Strictly speaking, these new arrays should not be called visited bits. They are not turned on just because a particular pattern of the first k letters of the word has been visited. Rather, they are turned on only after all the words with the same pattern of the first k letters of the word have been visited. A useful interpretation of these bits is that each one of them represents a nested coset, and that the bit is turned on when all the positions in the respective coset has been visited. And for the 11 letter, we simply have the trivial coset consisting of only one position.

Finally, these arrays are the mechanism by which symmetry is managed. The program calculates a symmetry representative for each equivalence class xM where x is a position and M is the set of 48 symmetries of the cube. For the (up to) 48 positions in xM, the program chooses the first position in lexicographic order from xM as the symmetry representative. When taking symmetry into account and when building up Z positions one letter at a time, the program only visits those positions that are symmetry representatives.

Sometimes the program can determine that a position is not a symmetry representative after building its first letter, sometimes after building its second letter, etc.
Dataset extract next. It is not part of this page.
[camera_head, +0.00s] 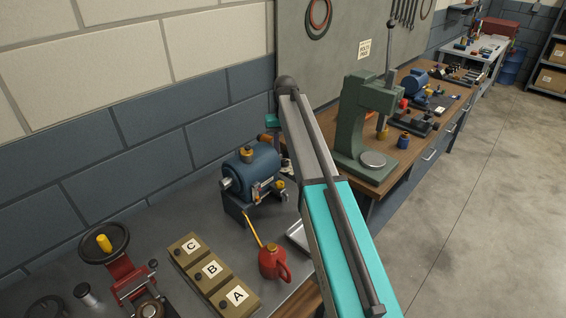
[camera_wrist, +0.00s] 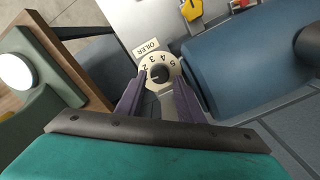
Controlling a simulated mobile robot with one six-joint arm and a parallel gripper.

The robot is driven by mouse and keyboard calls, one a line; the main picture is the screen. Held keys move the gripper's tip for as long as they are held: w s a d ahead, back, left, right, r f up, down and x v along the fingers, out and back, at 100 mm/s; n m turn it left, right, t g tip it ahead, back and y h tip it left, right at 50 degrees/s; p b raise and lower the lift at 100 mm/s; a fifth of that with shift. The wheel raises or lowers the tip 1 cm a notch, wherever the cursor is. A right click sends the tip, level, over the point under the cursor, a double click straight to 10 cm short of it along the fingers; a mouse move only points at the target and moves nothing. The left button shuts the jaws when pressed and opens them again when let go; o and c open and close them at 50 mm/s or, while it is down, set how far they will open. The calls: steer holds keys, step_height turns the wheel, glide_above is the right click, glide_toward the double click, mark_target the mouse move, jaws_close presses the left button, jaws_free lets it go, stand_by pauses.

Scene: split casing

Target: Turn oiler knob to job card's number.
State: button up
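The oiler knob (camera_wrist: 158,74) shows in the wrist view as a small dark knob on a pale round dial (camera_wrist: 172,62) with printed numbers. A white OILER label (camera_wrist: 146,48) sits beside it. My gripper (camera_wrist: 159,86) has two purple fingers, one on either side of the dial's near part, with a gap between them. I cannot tell if they touch the knob. In the head view the blue machine (camera_head: 257,168) stands on the grey bench, with my arm reaching above it; the knob and fingertips cannot be made out there. No readable job card shows.
A red oil can (camera_head: 273,262) and a board with blocks marked A, B and C (camera_head: 212,272) are in front of the machine. A green press (camera_head: 362,125) stands to the right. The machine's blue body (camera_wrist: 255,62) lies close right of my fingers in the wrist view.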

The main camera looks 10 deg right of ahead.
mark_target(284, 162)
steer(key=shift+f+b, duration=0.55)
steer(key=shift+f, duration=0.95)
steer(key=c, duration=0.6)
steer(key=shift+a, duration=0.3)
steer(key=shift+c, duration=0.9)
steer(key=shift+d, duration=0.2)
These nodes that are not symmetry representatives become cutoff nodes for the transversal of the lexicographic tree. So before the program even starts building up positions for a coset and making lists of S and T values, it goes through the visited arrays for the whole coset and marks each bit for non-representative positions as already visited. Well, such positions have not been visited, but because they are not symmetry representatives they are marked never to be visited.
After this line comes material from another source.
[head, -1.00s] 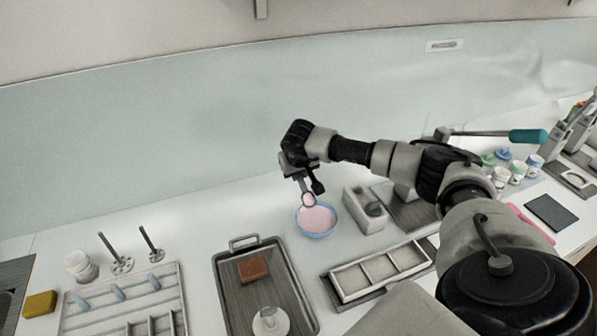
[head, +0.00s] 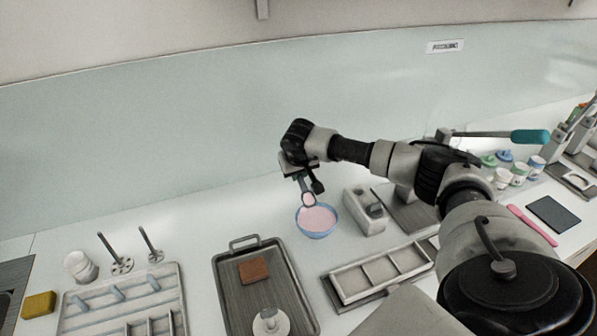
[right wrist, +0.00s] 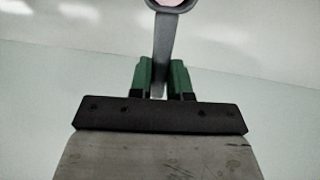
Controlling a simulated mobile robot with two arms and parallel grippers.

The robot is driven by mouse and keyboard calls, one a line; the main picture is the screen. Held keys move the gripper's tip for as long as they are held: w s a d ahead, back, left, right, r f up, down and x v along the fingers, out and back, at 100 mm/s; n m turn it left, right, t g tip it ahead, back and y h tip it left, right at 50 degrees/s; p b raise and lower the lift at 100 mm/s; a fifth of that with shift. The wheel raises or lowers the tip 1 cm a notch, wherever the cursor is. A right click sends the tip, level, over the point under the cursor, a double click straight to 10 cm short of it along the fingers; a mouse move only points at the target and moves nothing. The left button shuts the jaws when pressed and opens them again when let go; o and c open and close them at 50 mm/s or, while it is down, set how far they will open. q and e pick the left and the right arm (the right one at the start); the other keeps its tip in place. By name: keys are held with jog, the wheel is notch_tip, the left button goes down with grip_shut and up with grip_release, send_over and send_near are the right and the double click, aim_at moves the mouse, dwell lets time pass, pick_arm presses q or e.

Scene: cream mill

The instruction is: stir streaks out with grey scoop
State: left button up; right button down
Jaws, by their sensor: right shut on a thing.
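The blue bowl (head: 316,235) stands on the counter and holds pink cream (head: 320,217). My right gripper (head: 304,183) is above the bowl, shut on the grey scoop (head: 308,198), which points down with its head at the cream. In the right wrist view the scoop's handle (right wrist: 162,55) sits between the green fingertips of the gripper (right wrist: 161,80), and its round head is cut off at the top edge. I cannot tell how deep the scoop's head is in the cream, and no streaks can be made out. My left gripper is not in view.
A metal tray (head: 233,301) with a brown block (head: 254,269) lies left of the bowl. A grey-white box (head: 364,212) stands close to its right. A three-part tray (head: 346,282) lies in front. A rack (head: 83,318) and a yellow sponge (head: 39,304) are at left.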

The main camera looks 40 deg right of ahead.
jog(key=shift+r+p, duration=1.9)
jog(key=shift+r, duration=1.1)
Indeed, the program uses the same process to eliminate entire 1-letter and 2-letter cosets from consideration. For example, any word starting with the letter d can be mapped by symmetry into a word beginning with the letter b. Hence, no position starting with the letter d can ever be a symmetry representative. This process reduces the number of cosets to be processed from 528 down to 116, and many of the 116 cosets contain very few symmetry representatives.